Com 5 anos, Eunice começa a fazer furor. Com uma invulgar intuição musical, e graciosidade, subia a palco a representar e a cantar. Cresceu no meio dos palcos, dos ensaios, das montagens e desmontagens. Cresceu a admirar a avó Augusta, que se tornou uma referência toda a vida. Eunice diz que a avó era uma atriz tão grande que era tão boa na comicidade como no drama. “A avó Augusta deixava-me de boca aberta e fazia-me sofrer imenso nos espetáculos dramáticos.

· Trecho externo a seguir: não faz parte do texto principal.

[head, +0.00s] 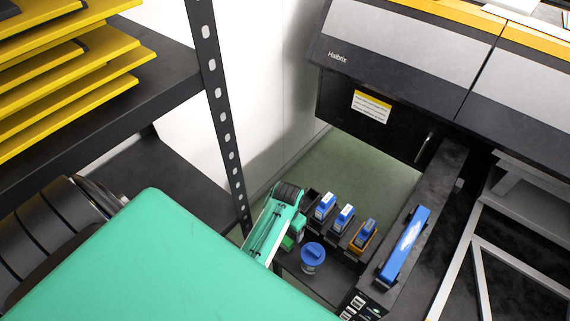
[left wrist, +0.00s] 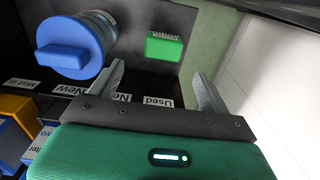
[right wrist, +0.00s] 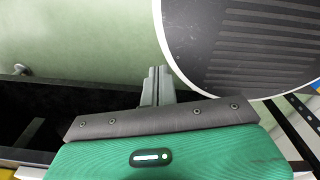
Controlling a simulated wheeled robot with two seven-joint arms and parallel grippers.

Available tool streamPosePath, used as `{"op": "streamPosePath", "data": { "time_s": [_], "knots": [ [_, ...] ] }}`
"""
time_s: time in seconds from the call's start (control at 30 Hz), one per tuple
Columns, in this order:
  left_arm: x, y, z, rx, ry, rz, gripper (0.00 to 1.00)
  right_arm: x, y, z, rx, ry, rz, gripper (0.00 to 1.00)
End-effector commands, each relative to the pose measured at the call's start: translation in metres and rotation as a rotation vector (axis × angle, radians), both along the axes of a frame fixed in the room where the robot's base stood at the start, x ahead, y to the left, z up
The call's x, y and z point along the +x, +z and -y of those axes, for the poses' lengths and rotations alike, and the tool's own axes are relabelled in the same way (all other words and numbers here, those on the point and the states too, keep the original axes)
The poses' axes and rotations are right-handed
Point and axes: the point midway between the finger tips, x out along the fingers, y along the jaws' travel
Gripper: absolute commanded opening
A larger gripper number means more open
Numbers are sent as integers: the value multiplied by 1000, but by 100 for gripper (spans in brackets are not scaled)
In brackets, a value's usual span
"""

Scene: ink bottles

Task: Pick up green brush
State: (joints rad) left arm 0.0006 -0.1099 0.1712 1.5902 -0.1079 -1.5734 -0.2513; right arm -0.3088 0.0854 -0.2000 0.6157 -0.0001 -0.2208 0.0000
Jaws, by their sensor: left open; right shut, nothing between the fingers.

Ia para casa lavada em lágrimas.”

Apesar da naturalidade que Eunice demonstrava, “não gostava, não gostava nada de se exibir” e havia sempre um pretexto ou uma qualquer resistência para não ir trabalhar. Talvez tentasse contrariar o seu destino.

Fruto da itinerância do Teatro Desmontável Mimi Muñoz que os pais acabaram por instituir uma vez que, por decreto, as variedades nos cinemas se tornaram inviáveis, Eunice foi cumprindo os seus estudos em diferentes cidades, ora em Lisboa onde fez a 2ª e 3ª classes, ora em Coimbra na 4ª classe, ora em Fornos de Algodres onde ingressou no Liceu. O Teatro acabou e os pais passaram a dedicar-se a pequenos conjuntos de variedades, e à actividade de empresários.

É importante retratar parte da sua carreira para que se perceba a sua gigantesca capacidade trabalho e o seu elevado grau de exigência que resultou numa excelência invulgar da representação. É reconhecida, por isso, como a maior actriz que Portugal alguma vez teve.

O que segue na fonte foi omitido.